#### [Dataset section]
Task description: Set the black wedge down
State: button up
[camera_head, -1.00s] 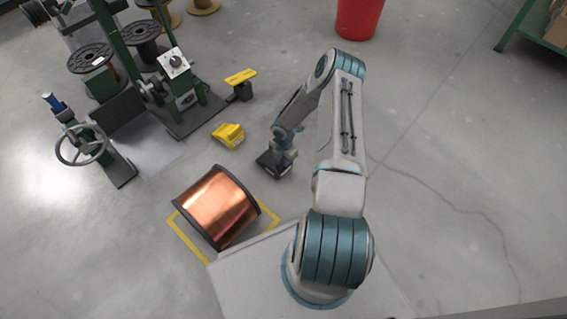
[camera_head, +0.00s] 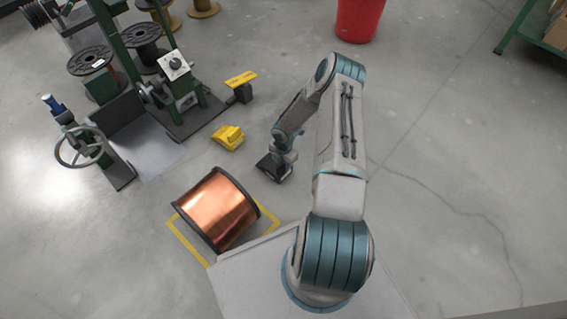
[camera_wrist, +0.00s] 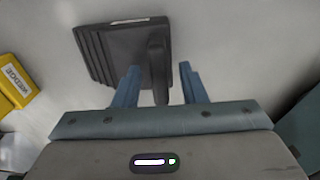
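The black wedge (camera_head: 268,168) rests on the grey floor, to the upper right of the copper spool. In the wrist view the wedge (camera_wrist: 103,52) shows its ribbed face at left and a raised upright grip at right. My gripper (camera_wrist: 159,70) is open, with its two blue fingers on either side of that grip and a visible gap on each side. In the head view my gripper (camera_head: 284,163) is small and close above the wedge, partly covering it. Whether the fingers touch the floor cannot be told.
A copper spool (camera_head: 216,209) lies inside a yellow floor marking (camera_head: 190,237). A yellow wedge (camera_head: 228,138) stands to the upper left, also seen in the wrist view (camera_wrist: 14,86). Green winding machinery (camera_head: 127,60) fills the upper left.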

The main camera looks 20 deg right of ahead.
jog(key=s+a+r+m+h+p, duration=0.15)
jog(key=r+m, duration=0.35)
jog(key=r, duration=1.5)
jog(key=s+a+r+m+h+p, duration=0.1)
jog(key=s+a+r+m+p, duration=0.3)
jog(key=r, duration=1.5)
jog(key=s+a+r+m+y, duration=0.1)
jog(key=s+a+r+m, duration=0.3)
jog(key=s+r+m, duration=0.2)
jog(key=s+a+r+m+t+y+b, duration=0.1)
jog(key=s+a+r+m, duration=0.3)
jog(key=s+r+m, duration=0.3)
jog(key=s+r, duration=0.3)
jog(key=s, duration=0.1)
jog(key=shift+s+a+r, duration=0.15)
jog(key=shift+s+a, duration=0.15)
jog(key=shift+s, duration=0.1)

#### [Work to complete]
Copy out the data above exactly, except the pictures.

#### [In response]
Task description: Set the black wedge down
State: button up
[camera_head, -1.00s] 
[camera_head, +0.00s] 
[camera_wrist, +0.00s] 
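The black wedge (camera_head: 268,168) rests on the grey floor, to the upper right of the copper spool. In the wrist view the wedge (camera_wrist: 103,52) shows its ribbed face at left and a raised upright grip at right. My gripper (camera_wrist: 159,70) is open, with its two blue fingers on either side of that grip and a visible gap on each side. In the head view my gripper (camera_head: 284,163) is small and close above the wedge, partly covering it. Whether the fingers touch the floor cannot be told.
A copper spool (camera_head: 216,209) lies inside a yellow floor marking (camera_head: 190,237). A yellow wedge (camera_head: 228,138) stands to the upper left, also seen in the wrist view (camera_wrist: 14,86). Green winding machinery (camera_head: 127,60) fills the upper left.

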The main camera looks 20 deg right of ahead.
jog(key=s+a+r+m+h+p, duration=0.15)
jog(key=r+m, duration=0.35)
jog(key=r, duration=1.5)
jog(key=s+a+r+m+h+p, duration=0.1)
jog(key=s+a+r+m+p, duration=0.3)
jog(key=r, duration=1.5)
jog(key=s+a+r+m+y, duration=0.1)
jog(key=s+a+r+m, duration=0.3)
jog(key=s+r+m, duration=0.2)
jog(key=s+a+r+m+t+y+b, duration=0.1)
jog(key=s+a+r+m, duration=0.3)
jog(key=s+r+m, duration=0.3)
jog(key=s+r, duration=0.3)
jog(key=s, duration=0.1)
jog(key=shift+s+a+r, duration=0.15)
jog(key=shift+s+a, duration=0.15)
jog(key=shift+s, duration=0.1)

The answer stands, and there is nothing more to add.